=== Input data ===
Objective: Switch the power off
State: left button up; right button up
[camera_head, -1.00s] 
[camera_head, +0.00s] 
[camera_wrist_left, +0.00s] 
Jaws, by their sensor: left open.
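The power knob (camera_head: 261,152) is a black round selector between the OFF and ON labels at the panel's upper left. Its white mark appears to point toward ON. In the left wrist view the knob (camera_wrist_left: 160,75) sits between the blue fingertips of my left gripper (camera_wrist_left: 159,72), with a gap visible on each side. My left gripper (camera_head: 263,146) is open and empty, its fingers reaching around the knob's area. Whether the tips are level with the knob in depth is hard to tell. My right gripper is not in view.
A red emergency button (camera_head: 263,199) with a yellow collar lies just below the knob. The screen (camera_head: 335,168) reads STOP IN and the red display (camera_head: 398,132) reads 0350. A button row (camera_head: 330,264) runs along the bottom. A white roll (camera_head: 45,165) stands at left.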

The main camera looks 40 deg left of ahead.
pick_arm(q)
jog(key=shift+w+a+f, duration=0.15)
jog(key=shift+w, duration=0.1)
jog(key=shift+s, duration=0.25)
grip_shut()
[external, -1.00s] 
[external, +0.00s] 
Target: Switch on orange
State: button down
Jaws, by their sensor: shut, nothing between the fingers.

=== Problem to solve ===
Return the lines above, from the one containing "[camera_head, -1.00s]" to the end, exactly as they stand.

=== Solution for this problem ===
[camera_head, -1.00s] 
[camera_head, +0.00s] 
[camera_wrist_left, +0.00s] 
Jaws, by their sensor: left open.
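The power knob (camera_head: 261,152) is a black round selector between the OFF and ON labels at the panel's upper left. Its white mark appears to point toward ON. In the left wrist view the knob (camera_wrist_left: 160,75) sits between the blue fingertips of my left gripper (camera_wrist_left: 159,72), with a gap visible on each side. My left gripper (camera_head: 263,146) is open and empty, its fingers reaching around the knob's area. Whether the tips are level with the knob in depth is hard to tell. My right gripper is not in view.
A red emergency button (camera_head: 263,199) with a yellow collar lies just below the knob. The screen (camera_head: 335,168) reads STOP IN and the red display (camera_head: 398,132) reads 0350. A button row (camera_head: 330,264) runs along the bottom. A white roll (camera_head: 45,165) stands at left.

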The main camera looks 40 deg left of ahead.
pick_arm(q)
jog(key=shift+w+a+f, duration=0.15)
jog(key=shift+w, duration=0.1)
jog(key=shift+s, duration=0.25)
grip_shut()
[external, -1.00s] 
[external, +0.00s] 
Target: Switch on orange
State: button down
Jaws, by their sensor: shut, nothing between the fingers.

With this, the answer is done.